The plot feels discombobulated at times, as it darts from one character to the next, from one absurdist back story or digression to another. But that is the point. “Up From The Stacks” evokes an atmosphere and time — the dirty, dangerous New York of the 1970s — more than it tries to present a coherent plot. Mulcahy, who has now collaborated with Katchor on four operas, composed music that is purposefully ’70s-ish in sound. One can hear echoes of Bob Dylan, Paul Simon and Billy Joel, among others top acts of the era, as Mulcahy rocks out onstage beneath the huge cartoons.

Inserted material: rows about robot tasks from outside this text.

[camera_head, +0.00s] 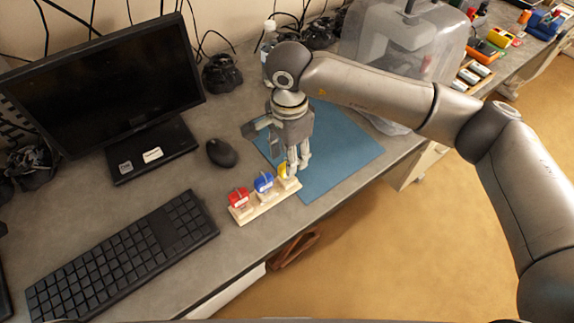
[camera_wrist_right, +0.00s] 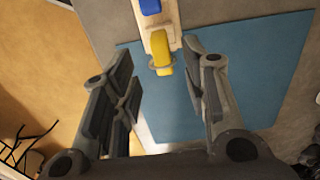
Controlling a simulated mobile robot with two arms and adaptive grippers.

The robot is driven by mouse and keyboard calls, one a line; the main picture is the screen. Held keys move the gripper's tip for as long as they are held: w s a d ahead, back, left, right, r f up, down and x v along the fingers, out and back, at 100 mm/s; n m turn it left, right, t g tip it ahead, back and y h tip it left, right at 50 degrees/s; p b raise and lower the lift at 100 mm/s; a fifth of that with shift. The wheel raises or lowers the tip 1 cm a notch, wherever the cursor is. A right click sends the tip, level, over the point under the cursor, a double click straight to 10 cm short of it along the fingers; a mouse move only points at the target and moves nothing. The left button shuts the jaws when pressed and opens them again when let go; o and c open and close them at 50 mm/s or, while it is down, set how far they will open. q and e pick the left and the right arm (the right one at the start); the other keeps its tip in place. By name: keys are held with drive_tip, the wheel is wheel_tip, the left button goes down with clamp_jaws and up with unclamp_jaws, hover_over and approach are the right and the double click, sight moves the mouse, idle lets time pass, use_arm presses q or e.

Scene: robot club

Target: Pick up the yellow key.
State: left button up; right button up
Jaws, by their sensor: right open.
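The yellow key (camera_head: 283,170) stands at the right end of a pale wooden holder (camera_head: 246,215), partly hidden behind my right gripper in the head view. In the right wrist view the yellow key (camera_wrist_right: 162,52) is ahead of the gripper, between the lines of its two fingers. My right gripper (camera_head: 297,168) points down over that end of the holder. In the wrist view its fingers (camera_wrist_right: 163,85) are spread, with nothing between the pads. A blue key (camera_head: 263,183) and a red key (camera_head: 238,198) stand in the same holder to the left. My left gripper does not show.
A blue mat (camera_head: 345,160) lies under and right of the gripper. A black mouse (camera_head: 221,153), a keyboard (camera_head: 125,255) and a monitor (camera_head: 105,85) are to the left. A bottle (camera_head: 268,45) and a clear-covered machine (camera_head: 400,45) stand behind. The desk's front edge is close to the holder.

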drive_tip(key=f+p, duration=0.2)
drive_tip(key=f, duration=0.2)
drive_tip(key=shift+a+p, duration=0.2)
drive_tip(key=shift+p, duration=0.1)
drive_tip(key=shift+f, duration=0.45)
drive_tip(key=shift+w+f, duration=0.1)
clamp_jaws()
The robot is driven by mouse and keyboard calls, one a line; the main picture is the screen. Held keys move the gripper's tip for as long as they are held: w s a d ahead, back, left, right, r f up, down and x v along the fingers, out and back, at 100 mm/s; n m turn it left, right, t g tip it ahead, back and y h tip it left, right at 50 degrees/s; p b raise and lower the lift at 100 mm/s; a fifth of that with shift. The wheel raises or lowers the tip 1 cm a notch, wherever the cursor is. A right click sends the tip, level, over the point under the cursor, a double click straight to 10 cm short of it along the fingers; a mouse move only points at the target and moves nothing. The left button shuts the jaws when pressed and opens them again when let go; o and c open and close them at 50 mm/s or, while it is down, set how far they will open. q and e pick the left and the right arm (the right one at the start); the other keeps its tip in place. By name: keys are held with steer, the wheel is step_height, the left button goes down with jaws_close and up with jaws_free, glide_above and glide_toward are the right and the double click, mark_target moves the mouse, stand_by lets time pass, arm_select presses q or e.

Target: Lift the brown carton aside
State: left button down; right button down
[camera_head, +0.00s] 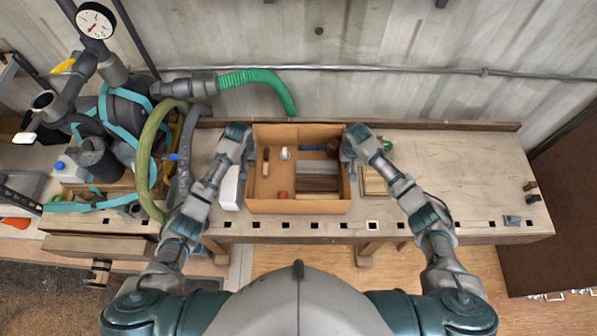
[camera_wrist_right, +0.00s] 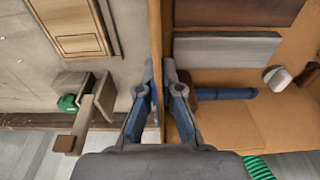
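The brown carton (camera_head: 300,207) is an open-topped box on the workbench, with several items inside. My left gripper (camera_head: 248,157) is at its left wall; the fingers are too small to tell whether they are open or shut. My right gripper (camera_head: 347,160) is at the right wall. In the right wrist view the right gripper (camera_wrist_right: 159,68) has one finger on each side of the carton's wall (camera_wrist_right: 155,25), and both tips appear to press against it. The lower part of the wall is hidden between the fingers.
The workbench (camera_head: 450,170) is largely clear to the right of the carton. A wooden framed piece (camera_head: 374,181) lies close by the carton's right wall, and a white object (camera_head: 230,188) is close by its left. Green and grey hoses (camera_head: 185,150) and machinery stand at left.

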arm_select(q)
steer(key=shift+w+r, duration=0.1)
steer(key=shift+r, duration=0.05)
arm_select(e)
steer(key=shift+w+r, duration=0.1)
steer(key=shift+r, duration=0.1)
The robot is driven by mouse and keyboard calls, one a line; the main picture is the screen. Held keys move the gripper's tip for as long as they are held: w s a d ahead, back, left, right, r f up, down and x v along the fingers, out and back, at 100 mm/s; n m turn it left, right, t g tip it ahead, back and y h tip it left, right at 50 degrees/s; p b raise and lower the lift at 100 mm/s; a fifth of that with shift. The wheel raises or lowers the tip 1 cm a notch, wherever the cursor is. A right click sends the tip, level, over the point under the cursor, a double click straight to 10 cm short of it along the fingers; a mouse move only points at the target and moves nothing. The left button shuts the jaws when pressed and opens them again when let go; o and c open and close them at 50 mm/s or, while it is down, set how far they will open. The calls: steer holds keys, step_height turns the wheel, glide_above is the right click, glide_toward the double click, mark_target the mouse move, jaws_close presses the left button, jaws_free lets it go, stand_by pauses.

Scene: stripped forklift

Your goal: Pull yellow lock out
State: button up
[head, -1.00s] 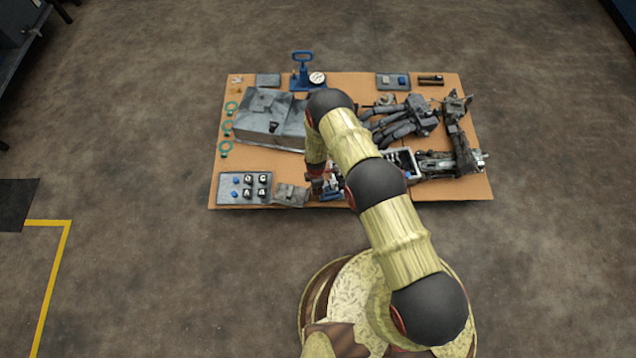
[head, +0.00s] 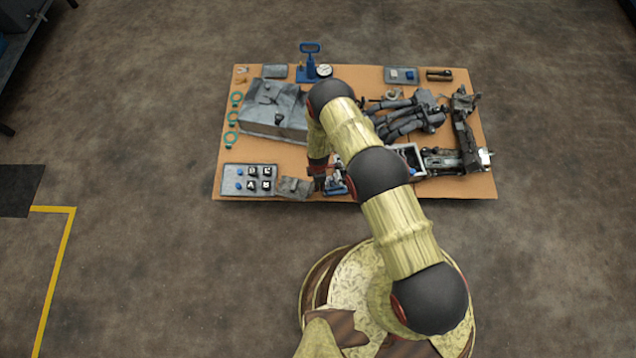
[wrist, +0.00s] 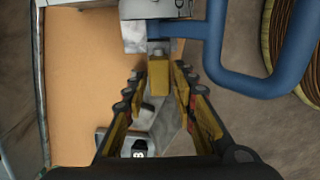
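The yellow lock (wrist: 159,76) is a small yellow block in the wrist view, below a metal pin on a grey-white part (wrist: 155,10). My gripper (wrist: 159,74) is open, with one fingertip on each side of the lock. A narrow gap seems to show on both sides, so contact is not clear. In the head view my gripper (head: 319,182) is at the near edge of the orange board, partly hidden by my arm. I cannot make out the lock there.
A blue looped handle (wrist: 265,85) stands close to the right of my gripper. The orange board (head: 290,157) carries a grey box (head: 270,108), a button panel (head: 230,189), dark machine parts (head: 400,120) and a blue pump (head: 308,65). Open floor surrounds the board.

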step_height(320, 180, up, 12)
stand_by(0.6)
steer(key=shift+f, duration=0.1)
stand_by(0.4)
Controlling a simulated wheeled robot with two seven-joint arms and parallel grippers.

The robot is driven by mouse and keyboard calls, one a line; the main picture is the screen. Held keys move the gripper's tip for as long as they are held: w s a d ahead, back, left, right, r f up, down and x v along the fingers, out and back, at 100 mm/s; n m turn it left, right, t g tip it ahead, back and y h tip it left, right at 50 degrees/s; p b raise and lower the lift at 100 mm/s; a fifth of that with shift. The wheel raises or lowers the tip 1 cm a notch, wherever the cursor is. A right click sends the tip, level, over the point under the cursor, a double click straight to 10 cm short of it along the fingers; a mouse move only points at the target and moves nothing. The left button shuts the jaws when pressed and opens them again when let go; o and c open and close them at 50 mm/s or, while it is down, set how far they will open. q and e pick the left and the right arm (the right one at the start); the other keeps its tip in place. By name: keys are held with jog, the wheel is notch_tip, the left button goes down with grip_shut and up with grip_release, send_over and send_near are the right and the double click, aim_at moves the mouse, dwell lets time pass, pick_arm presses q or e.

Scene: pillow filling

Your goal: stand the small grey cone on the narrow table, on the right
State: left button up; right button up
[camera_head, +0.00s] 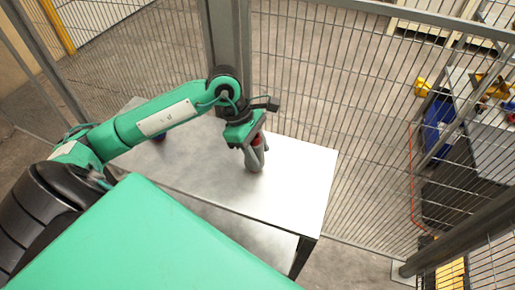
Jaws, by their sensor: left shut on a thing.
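My left gripper (254,150) reaches over the narrow table (304,183) from the left, pointing down. It is shut on the small grey cone (256,163), which is partly hidden by the fingers. A reddish patch shows between the fingers. The cone is at or just above the tabletop, right of the table's middle; I cannot tell whether it touches. My right gripper is not in view.
A small dark blue thing (160,137) shows on the table behind my left arm, mostly hidden. The right end of the tabletop is bare. A wire mesh fence (345,100) runs close behind the table.

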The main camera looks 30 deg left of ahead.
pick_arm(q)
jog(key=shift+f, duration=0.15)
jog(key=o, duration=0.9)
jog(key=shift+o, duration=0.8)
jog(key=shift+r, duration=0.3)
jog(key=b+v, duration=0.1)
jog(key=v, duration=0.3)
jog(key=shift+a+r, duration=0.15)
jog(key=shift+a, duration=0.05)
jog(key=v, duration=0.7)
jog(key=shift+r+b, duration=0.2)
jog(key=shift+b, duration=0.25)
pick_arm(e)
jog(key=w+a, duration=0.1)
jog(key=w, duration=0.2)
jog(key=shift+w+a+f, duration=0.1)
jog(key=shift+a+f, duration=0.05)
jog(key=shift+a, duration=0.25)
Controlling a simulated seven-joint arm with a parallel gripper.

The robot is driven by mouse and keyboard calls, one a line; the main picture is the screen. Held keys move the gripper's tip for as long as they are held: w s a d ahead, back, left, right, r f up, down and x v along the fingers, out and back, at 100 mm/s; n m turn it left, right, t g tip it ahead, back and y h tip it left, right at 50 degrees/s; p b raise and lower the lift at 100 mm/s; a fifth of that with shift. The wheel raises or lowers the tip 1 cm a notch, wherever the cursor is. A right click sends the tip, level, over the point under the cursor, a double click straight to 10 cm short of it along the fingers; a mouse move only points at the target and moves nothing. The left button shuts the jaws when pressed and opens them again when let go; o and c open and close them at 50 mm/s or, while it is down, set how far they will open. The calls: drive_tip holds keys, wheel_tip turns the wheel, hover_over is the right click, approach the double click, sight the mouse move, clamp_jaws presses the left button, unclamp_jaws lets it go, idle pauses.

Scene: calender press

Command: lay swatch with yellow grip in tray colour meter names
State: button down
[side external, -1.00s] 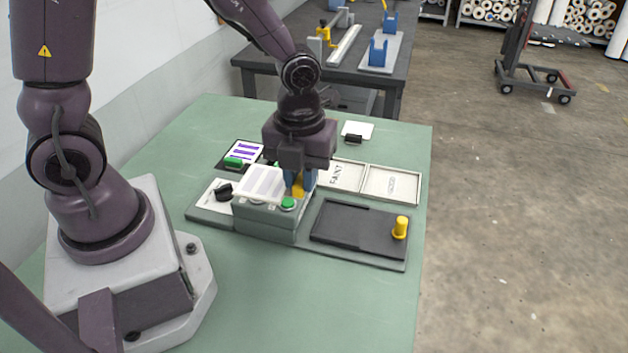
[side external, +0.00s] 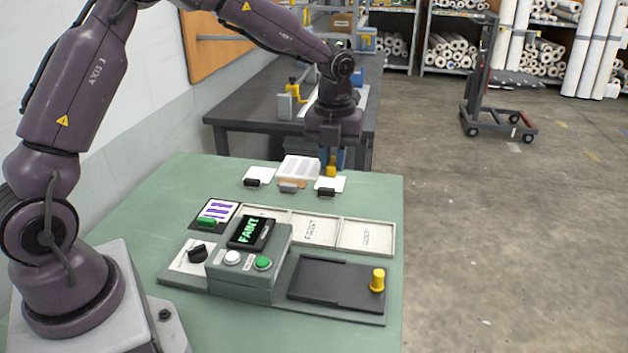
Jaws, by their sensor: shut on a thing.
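The swatch (side external: 299,168), white with pale lavender stripes, is held by its yellow grip (side external: 331,171) in my gripper (side external: 332,160). It hangs in the air toward the back of the green table. The grey colour meter (side external: 244,264) shows green letters reading FAINT on its dark display (side external: 250,232). Behind it is a row of shallow pale trays. The middle tray (side external: 300,244) is labelled FAINT. The right tray (side external: 350,247) has a label too small to read. The left tray (side external: 264,211) is partly hidden by the meter. The visible trays look empty.
Swatches with dark grips lie at the back, left (side external: 257,175) and right (side external: 329,186), with a tan one (side external: 293,182) between. A purple-striped swatch (side external: 217,210) with a green grip lies left. A black plate (side external: 330,284) with an upright yellow knob (side external: 377,280) stands front right.

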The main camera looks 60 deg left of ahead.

Lincoln’s studies in public health administration provide a reason to discuss the rising cost of healthcare. His crush on one Syliva Carnavora (whom he knows only as a name on a call slip) and his request of a librarian to divulge her phone number is an excuse for Katchor to write an entire song (more like a diatribe) on privacy laws. Lincoln’s hours being cut in half is a reflection of the city’s financial crisis at the time. Along the way we are treated to random facts, such as that New York was the last major city in the industrial world to establish a public library.

Interspersed with the scenes inside the library are ones that take place in next door Bryant Park, as well as inside one of the many porn establishments on 42nd Street. The first half of the show is stronger than the second, but it is in the latter that we really understand how “the intellectual life of the city and the happiness of a young man hang in the balance,” as the program notes put it.

It would be a mistake, however, to think that Katchor brings things to a resolution. We, along with Lincoln, are left hanging in the balance.